Victoria Jicha | May 2009


    When I was in grade school, late May always seemed like the beginning of summer. It signaled the end of the school year, introduced the onset of predictably good weather, and it was the start of strawberry season.
    I learned some valuable lessons in the Oregon strawberry fields, bringing in the fruit crop every year. The elementary and secondary public schools closed down for the summer by Memorial Day so students could help the Mexican farm workers harvest the strawberries, and later the pole beans. School buses took us to the strawberry fields, and we picked from 6:00 in the morning to 3:00 in the afternoon, five days a week for about a month. Then the fields were opened to the public for U-Pick.

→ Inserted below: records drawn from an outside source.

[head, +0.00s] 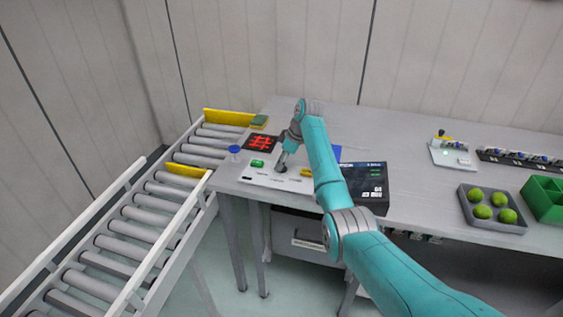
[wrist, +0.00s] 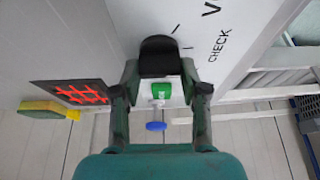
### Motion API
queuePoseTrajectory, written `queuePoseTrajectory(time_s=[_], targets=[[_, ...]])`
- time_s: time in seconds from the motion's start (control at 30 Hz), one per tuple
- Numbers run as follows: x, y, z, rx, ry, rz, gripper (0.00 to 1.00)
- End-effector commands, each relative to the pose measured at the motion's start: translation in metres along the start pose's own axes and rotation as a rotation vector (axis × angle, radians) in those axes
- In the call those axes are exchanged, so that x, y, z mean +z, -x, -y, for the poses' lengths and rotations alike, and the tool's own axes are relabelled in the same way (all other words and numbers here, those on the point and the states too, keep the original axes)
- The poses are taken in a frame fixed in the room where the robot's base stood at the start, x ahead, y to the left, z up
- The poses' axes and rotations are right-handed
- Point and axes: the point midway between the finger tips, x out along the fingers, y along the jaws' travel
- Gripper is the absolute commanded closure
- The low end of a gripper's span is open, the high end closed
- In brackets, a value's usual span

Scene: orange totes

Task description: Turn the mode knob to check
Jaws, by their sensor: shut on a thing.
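The mode knob is a dark rounded knob (wrist: 158,52) on a pale panel (head: 250,179), with black tick marks beside it. The word CHECK (wrist: 219,45) is printed on the panel to the knob's right in the wrist view. My gripper (head: 282,162) points down onto the panel in the head view. In the wrist view my gripper (wrist: 158,78) has a finger on each side of the knob and is shut on it. The fingers and the arm cover part of the knob, and I cannot tell which mark it points to.
A green button (head: 257,163), a red-lit display (head: 260,142) and a blue round piece (head: 235,149) are close to the gripper. A dark box (head: 364,184) stands right of the panel. A roller conveyor (head: 140,227) runs along the left.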

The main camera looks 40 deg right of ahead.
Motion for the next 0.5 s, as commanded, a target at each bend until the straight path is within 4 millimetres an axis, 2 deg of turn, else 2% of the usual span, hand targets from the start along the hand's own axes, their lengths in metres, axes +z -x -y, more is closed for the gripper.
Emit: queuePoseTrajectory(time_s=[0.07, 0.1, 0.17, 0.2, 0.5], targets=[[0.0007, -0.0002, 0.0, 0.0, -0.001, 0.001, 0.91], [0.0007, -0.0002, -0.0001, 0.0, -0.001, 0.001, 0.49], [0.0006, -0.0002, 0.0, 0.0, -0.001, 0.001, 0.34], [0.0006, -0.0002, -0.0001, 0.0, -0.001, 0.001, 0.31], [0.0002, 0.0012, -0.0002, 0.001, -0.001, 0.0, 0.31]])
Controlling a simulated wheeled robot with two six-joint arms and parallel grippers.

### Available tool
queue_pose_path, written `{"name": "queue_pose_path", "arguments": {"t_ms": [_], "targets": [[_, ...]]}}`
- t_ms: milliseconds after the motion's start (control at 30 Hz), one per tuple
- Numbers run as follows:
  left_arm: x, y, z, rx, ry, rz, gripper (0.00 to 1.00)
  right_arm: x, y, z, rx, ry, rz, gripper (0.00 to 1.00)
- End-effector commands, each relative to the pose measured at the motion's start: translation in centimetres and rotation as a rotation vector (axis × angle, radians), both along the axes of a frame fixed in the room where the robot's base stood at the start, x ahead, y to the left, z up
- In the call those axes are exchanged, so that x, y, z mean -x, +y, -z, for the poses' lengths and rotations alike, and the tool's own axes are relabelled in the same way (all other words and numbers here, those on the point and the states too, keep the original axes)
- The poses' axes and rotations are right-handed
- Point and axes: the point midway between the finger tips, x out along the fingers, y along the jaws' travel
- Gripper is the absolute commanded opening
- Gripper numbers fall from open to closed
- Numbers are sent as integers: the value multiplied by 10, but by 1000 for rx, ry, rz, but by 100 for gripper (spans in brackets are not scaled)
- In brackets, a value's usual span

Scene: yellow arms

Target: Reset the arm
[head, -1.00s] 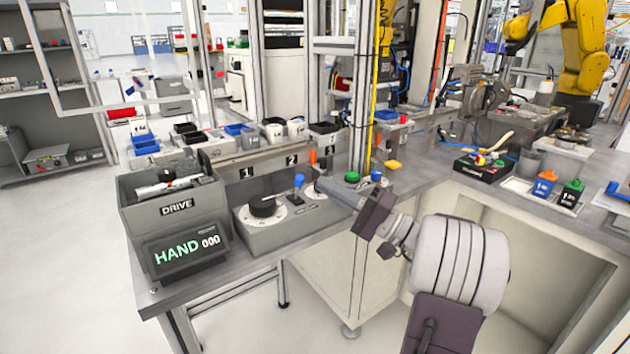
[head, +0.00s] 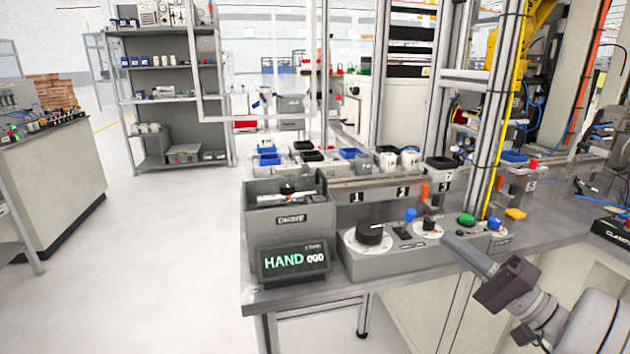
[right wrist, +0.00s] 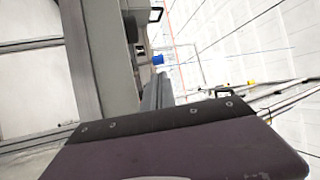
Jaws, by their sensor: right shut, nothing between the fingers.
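My right arm comes in from the lower right in the head view. Its gripper (head: 449,241) is shut and empty, with the grey fingers pointing up and left towards the right part of the grey control box (head: 400,262). I cannot tell whether the fingertips touch the box. In the right wrist view the dark gripper body fills the bottom, and the shut fingers (right wrist: 158,88) point up near a blue knob (right wrist: 158,60). My left gripper is not in view.
The control box has a black dial (head: 370,232) and a blue-topped lever (head: 410,215). A grey bin (head: 290,222) and a display (head: 293,261) reading HAND stand left of it on the bench. A shelf rack (head: 168,75) stands behind.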

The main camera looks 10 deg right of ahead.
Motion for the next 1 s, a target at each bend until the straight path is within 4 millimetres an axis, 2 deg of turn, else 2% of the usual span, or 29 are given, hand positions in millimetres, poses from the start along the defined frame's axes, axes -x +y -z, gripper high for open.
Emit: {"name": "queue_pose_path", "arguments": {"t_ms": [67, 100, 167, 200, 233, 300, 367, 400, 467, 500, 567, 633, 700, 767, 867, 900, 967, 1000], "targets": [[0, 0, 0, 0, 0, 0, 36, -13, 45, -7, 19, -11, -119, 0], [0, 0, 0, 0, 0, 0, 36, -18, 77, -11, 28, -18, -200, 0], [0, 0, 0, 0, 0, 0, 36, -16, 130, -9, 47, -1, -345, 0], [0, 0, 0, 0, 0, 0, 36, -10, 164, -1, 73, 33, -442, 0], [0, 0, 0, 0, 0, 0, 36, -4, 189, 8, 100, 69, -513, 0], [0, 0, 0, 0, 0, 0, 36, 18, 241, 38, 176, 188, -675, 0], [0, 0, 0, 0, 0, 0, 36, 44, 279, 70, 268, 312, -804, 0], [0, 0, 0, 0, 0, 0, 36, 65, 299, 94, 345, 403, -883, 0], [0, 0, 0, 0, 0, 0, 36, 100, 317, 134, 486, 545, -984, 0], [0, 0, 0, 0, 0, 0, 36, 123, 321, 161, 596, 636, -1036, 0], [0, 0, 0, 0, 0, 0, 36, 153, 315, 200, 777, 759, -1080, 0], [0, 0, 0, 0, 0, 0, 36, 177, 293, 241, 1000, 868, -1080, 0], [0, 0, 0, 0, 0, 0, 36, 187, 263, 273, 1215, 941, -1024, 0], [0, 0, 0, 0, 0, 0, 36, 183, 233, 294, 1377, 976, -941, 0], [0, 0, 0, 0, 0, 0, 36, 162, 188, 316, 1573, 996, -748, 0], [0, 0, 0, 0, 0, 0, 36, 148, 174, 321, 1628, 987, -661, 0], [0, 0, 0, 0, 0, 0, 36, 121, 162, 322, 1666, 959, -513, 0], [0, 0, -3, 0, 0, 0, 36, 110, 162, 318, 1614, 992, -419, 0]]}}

    Early in the morning strawberry vines are still wet with dew, and at a temperature somewhere between 50 and 60 degrees, our hands got very cold. Still, it was the time of day to make the most progress. You weren’t tired yet, and your back didn’t ache.
    We were paid five cents a hallock, which is a small, pint-sized box like the ones you see in grocery stores today. Six hallocks fit into a carrier – a wooden, topless box that had a tall wooden handle. By the end of the month, I could make about $125, a grand sum for a child in the 1950s. It was my spending money for the year.
    We had contests to see who could fill their carrier the fastest, and there was an unwritten competition for the picker who could fill the most carriers in a day. Thirty carriers was always my goal, but as the knees, back, and feet began to hurt, my best-laid plans usually fell by the wayside.
    The star picker of the field was a high school boy named Ed Scribner, who was the oldest of 12 children, most of whom also picked. I tried to keep up with him – carrier for carrier. He was my pace car. I often matched his speed for the first two or three carriers, but after that began to fall further and further behind. He was older and had the added incentive of growing the family coffers. They were literally picking for their bread and butter.
    Strawberry picking is hard, dirty work, either bent over the row, one foot on either side, or on your knees in the dirt between the rows, which extend for miles, or so it seemed. I quickly learned the value of a dollar and that good physical work feels good and provides a sense of accomplishment.
    Because we picked for a local BirdsEye processing plant, not for immediate grocery store sale, we pinched the green caps off, causing strawberry juice to run freely. My fingers were permanently stained red for months after the harvest was complete. At the end of the day, we all lined up at a garden hose to rinse off our hands before getting on to the bus for the trip home.
    That was when my flute practicing day began. Refreshed by a shower and clean clothes, I began harvesting the notes that had been assigned to me for the week, one at a time, just as I had the berries.
    I learned to set goals in those fields; each berry I picked put me just that much closer to a full hallock, and each step forward in the row took me closer to 3:00 p.m. When I needed an extra push toward the end of the day, when I was so tired that I could barely move, I laid out the hallocks at appropriate distances on top of the vines, so that I could see the goals ahead of me.
    It strikes me now, that toiling in that strawberry field was very much like learning a new concerto or etude. In both situations, you are faced with what seems like an enormous task, but you take it on one note (or berry) at a time. After a reasonable amount of time you have learned a phrase or section, or even a movement (or filled the hallock). Before you know it, you have the entire composition under your fingers.
    The 1970s saw the end of grade school children working in the fields when federal guidelines banned the practice. While older generations often think that things were better in their day, younger generations usually dismiss their elders’ ramblings as irrelevant and old-fashioned. That said, I wonder where today’s students are going to learn about hard physical labor and setting and achieving goals. Where will they learn that the whole is a sum of its parts? I learned it in a strawberry field.